▶ TASK PROMPT:
Will you transcribe the entries that follow, exactly and in full?

▶ STORED DATA:
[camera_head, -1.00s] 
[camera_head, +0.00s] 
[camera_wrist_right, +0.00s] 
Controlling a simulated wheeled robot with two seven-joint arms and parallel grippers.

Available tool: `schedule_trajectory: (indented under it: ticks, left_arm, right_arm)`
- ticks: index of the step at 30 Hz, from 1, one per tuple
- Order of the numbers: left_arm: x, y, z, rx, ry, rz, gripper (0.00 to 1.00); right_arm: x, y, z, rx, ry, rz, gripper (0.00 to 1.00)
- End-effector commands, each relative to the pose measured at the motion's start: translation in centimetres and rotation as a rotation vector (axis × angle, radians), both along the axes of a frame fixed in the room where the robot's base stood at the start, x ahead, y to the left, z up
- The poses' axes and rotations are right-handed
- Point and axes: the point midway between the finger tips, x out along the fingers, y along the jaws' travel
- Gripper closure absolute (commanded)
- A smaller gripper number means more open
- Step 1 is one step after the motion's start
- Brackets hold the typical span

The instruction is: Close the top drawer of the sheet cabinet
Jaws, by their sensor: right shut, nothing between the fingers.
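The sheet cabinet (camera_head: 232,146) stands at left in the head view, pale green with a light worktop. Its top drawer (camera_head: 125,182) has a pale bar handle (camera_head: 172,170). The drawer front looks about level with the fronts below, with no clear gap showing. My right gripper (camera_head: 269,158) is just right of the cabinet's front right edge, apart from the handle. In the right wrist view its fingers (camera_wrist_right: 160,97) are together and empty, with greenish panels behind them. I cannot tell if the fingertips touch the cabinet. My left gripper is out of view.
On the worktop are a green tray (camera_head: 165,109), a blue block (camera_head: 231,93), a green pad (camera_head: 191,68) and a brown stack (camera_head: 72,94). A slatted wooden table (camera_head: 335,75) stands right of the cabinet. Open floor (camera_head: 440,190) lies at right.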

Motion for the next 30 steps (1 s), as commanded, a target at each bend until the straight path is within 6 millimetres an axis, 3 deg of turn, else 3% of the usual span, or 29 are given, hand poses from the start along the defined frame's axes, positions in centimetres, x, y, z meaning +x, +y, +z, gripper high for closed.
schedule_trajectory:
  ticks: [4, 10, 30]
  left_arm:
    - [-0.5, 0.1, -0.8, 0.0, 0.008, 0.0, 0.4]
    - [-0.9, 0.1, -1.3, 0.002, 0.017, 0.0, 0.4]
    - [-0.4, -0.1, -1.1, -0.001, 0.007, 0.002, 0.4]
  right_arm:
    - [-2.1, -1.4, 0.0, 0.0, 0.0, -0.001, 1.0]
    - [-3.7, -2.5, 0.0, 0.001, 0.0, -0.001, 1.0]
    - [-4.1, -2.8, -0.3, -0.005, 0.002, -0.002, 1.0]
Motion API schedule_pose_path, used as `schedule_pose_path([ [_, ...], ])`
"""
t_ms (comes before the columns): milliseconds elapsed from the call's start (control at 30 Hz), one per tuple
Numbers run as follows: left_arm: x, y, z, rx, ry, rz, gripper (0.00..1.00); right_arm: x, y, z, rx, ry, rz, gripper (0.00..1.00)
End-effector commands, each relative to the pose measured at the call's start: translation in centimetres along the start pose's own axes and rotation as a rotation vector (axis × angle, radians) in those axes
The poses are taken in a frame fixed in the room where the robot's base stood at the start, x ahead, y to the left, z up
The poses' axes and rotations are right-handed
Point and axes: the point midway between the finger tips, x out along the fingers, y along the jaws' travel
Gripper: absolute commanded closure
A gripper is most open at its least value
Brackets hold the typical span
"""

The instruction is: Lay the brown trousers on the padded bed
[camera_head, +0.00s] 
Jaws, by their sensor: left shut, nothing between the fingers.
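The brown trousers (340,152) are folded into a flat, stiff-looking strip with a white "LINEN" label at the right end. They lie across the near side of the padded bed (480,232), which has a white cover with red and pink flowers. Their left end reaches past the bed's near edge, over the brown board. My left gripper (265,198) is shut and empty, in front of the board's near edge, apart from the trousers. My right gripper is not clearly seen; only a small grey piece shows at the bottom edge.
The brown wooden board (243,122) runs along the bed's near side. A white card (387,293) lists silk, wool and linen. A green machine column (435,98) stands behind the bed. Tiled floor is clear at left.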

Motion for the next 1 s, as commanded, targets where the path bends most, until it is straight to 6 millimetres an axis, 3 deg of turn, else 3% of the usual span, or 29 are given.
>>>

▶ OUTPUT OF THE TASK:
[camera_head, -1.00s] 
[camera_head, +0.00s] 
[camera_wrist_right, +0.00s] 
Controlling a simulated wheeled robot with two seven-joint arms and parallel grippers.

Available tool: `schedule_trajectory: (indented under it: ticks, left_arm, right_arm)`
- ticks: index of the step at 30 Hz, from 1, one per tuple
- Order of the numbers: left_arm: x, y, z, rx, ry, rz, gripper (0.00 to 1.00); right_arm: x, y, z, rx, ry, rz, gripper (0.00 to 1.00)
- End-effector commands, each relative to the pose measured at the motion's start: translation in centimetres and rotation as a rotation vector (axis × angle, radians), both along the axes of a frame fixed in the room where the robot's base stood at the start, x ahead, y to the left, z up
- The poses' axes and rotations are right-handed
- Point and axes: the point midway between the finger tips, x out along the fingers, y along the jaws' travel
- Gripper closure absolute (commanded)
- A smaller gripper number means more open
- Step 1 is one step after the motion's start
- Brackets hold the typical span

The instruction is: Close the top drawer of the sheet cabinet
Jaws, by their sensor: right shut, nothing between the fingers.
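The sheet cabinet (camera_head: 232,146) stands at left in the head view, pale green with a light worktop. Its top drawer (camera_head: 125,182) has a pale bar handle (camera_head: 172,170). The drawer front looks about level with the fronts below, with no clear gap showing. My right gripper (camera_head: 269,158) is just right of the cabinet's front right edge, apart from the handle. In the right wrist view its fingers (camera_wrist_right: 160,97) are together and empty, with greenish panels behind them. I cannot tell if the fingertips touch the cabinet. My left gripper is out of view.
On the worktop are a green tray (camera_head: 165,109), a blue block (camera_head: 231,93), a green pad (camera_head: 191,68) and a brown stack (camera_head: 72,94). A slatted wooden table (camera_head: 335,75) stands right of the cabinet. Open floor (camera_head: 440,190) lies at right.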

Motion for the next 30 steps (1 s), as commanded, a target at each bend until the straight path is within 6 millimetres an axis, 3 deg of turn, else 3% of the usual span, or 29 are given, hand poses from the start along the defined frame's axes, positions in centimetres, x, y, z meaning +x, +y, +z, gripper high for closed.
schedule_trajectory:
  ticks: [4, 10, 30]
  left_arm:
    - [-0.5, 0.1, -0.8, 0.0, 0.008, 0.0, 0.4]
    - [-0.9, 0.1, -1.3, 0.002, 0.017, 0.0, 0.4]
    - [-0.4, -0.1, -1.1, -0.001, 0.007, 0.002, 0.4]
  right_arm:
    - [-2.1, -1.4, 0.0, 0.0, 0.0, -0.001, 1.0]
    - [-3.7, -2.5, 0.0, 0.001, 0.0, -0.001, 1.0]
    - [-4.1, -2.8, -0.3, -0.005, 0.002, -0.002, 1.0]
Motion API schedule_pose_path, used as `schedule_pose_path([ [_, ...], ])`
"""
t_ms (comes before the columns): milliseconds elapsed from the call's start (control at 30 Hz), one per tuple
Numbers run as follows: left_arm: x, y, z, rx, ry, rz, gripper (0.00..1.00); right_arm: x, y, z, rx, ry, rz, gripper (0.00..1.00)
End-effector commands, each relative to the pose measured at the call's start: translation in centimetres along the start pose's own axes and rotation as a rotation vector (axis × angle, radians) in those axes
The poses are taken in a frame fixed in the room where the robot's base stood at the start, x ahead, y to the left, z up
The poses' axes and rotations are right-handed
Point and axes: the point midway between the finger tips, x out along the fingers, y along the jaws' travel
Gripper: absolute commanded closure
A gripper is most open at its least value
Brackets hold the typical span
"""

The instruction is: Lay the brown trousers on the padded bed
[camera_head, +0.00s] 
Jaws, by their sensor: left shut, nothing between the fingers.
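The brown trousers (340,152) are folded into a flat, stiff-looking strip with a white "LINEN" label at the right end. They lie across the near side of the padded bed (480,232), which has a white cover with red and pink flowers. Their left end reaches past the bed's near edge, over the brown board. My left gripper (265,198) is shut and empty, in front of the board's near edge, apart from the trousers. My right gripper is not clearly seen; only a small grey piece shows at the bottom edge.
The brown wooden board (243,122) runs along the bed's near side. A white card (387,293) lists silk, wool and linen. A green machine column (435,98) stands behind the bed. Tiled floor is clear at left.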

Motion for the next 1 s, as commanded, targets where the path bends most, until it is straight to 6 millimetres an axis, 3 deg of turn, else 3% of the usual span, or 29 are given.
>>>

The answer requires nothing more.